Ms Powell, of Michael Powell Solicitors, said some templated wills have proved “problematic” when she has been asked by executors of deceased person’s estates to establish their validity.

Why are they in the news?

This week the High Court judge who oversees probate cases cautioned against the use of online templates as, she said, they are an “extremely unsafe” method for ensuring one’s intentions are carried out after death. Ms Justice Siobhán Stack acknowledged that solicitor-drafted wills can cause difficulties for interpreting a deceased person’s intentions but, she said, such issues are “much more likely to arise in the case of a home-made will”.


Professional advice should be sought when making a will, she said, while ruling in a case that was brought over difficulties interpreting a man’s will that was contained in an internet-sourced template.
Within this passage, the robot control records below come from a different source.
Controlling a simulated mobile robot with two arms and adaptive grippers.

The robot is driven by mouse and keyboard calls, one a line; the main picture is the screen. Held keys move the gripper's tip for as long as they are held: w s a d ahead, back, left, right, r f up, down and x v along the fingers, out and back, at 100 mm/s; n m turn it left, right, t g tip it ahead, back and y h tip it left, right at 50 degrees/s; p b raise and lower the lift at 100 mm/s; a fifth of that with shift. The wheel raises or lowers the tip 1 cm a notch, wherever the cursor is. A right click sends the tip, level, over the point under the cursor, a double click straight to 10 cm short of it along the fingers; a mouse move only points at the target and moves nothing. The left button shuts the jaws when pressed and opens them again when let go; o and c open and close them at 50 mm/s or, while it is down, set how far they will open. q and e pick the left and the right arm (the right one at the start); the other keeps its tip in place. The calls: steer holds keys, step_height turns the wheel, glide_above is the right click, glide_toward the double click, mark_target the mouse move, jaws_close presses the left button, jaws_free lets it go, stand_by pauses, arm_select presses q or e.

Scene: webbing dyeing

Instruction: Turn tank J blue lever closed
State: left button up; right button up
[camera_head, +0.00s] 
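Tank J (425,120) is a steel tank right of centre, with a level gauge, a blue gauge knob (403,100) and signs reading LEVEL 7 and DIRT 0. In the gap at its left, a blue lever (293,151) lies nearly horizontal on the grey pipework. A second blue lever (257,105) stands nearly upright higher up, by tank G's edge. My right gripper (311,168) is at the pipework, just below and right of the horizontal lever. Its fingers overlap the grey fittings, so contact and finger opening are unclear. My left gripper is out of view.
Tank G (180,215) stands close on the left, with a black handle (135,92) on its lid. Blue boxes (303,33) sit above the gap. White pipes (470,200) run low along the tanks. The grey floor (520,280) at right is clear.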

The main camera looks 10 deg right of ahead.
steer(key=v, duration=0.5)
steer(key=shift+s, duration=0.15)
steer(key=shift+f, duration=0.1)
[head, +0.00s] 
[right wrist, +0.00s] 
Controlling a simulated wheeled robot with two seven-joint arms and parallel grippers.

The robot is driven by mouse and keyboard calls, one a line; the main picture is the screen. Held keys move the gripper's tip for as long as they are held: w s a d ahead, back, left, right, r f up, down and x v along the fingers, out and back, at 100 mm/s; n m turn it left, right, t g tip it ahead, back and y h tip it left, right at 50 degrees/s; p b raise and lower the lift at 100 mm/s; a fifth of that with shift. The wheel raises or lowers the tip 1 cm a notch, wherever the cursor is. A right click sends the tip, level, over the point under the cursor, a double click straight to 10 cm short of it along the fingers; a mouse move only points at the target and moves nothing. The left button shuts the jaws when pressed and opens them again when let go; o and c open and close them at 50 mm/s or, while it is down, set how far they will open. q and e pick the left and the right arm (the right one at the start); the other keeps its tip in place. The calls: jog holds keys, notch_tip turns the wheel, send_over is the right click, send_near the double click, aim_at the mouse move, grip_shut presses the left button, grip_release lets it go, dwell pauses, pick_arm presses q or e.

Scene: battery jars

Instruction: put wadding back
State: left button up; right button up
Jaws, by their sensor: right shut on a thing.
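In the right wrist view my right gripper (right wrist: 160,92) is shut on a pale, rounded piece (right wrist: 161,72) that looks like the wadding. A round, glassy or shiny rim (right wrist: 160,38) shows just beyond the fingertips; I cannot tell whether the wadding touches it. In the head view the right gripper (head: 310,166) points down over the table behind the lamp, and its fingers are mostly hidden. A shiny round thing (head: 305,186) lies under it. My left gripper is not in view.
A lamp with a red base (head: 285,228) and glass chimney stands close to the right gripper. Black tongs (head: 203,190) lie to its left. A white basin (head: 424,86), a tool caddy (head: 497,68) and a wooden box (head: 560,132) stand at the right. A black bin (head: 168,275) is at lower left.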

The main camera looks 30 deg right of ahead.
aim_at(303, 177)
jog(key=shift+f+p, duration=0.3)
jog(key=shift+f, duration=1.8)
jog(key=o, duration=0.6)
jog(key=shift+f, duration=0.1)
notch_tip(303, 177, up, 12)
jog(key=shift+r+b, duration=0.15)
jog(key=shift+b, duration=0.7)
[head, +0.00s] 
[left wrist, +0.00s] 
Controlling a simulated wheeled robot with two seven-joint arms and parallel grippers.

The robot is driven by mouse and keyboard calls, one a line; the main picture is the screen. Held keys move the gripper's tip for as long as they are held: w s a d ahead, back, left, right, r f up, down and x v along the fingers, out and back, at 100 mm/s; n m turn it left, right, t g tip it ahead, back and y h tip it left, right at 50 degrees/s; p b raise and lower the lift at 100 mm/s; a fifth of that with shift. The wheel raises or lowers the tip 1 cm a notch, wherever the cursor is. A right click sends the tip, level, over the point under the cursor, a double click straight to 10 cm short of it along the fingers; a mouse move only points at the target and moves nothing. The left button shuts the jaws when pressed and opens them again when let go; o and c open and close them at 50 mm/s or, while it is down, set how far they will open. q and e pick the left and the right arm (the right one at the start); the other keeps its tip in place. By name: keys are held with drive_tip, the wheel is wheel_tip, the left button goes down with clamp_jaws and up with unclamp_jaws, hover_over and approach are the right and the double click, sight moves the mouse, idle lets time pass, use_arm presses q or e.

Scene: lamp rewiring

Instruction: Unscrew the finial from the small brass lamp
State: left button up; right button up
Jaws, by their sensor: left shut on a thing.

In this case the judge had to consider seemingly clashing clauses and to interpret a term she said was unknown to Irish or neighbouring law.

Are they legitimate legal documents?

Infamously, wills can take the form of scribbles on the back of a beer mat if signed when witnessed by two independent observers, said Ms Powell. This option is “important” as it provides someone on their deathbed with an opportunity to set out their wishes, she said. Wills written on downloaded templates are for the same reason legitimate if properly signed and witnessed.

What do experts say about them?

In response to questions from The Irish Times, the Law Society said it “encourages people to exercise caution” if making a will without a solicitor’s advice.

There “may be situations” where a will can be made safely without solicitor involvement but such instances are “likely to be rare” given the complexities of modern family circumstances and the potential range of assets people hold.

The society recommends that everyone over the age of 18 has a will to ensure their property and other possessions go to people they choose.

Ms Powell said some of the primary pitfalls of home-made wills are that they are too vague, contain poor wording or do not have “backup” clauses in the event a provision no longer applies or an intended recipient predeceases the will-maker.

Are they worth the risk?

Legal services for will-makers can cost a couple of hundred euros, but it is not uncommon for solicitors to offer their advice on wills for free if providing other more expansive services to a client, said Ms Powell.

Solicitors are often drafted in by executors looking to prove a deceased’s home-made will, but by this stage it may be too late to correct any errors or to clarify clauses. An unclear will can cause family rifts, Ms Powell added. If a solicitor was present at the time of its writing, family members will know that “at least the person had independent legal advice”.

A small error can unravel a deceased’s wishes, and the avoidance of a relatively small legal fee at the time of the will’s conception could result in thousands of euros being spent interpreting the will or defending it from challenge at the High Court, she said.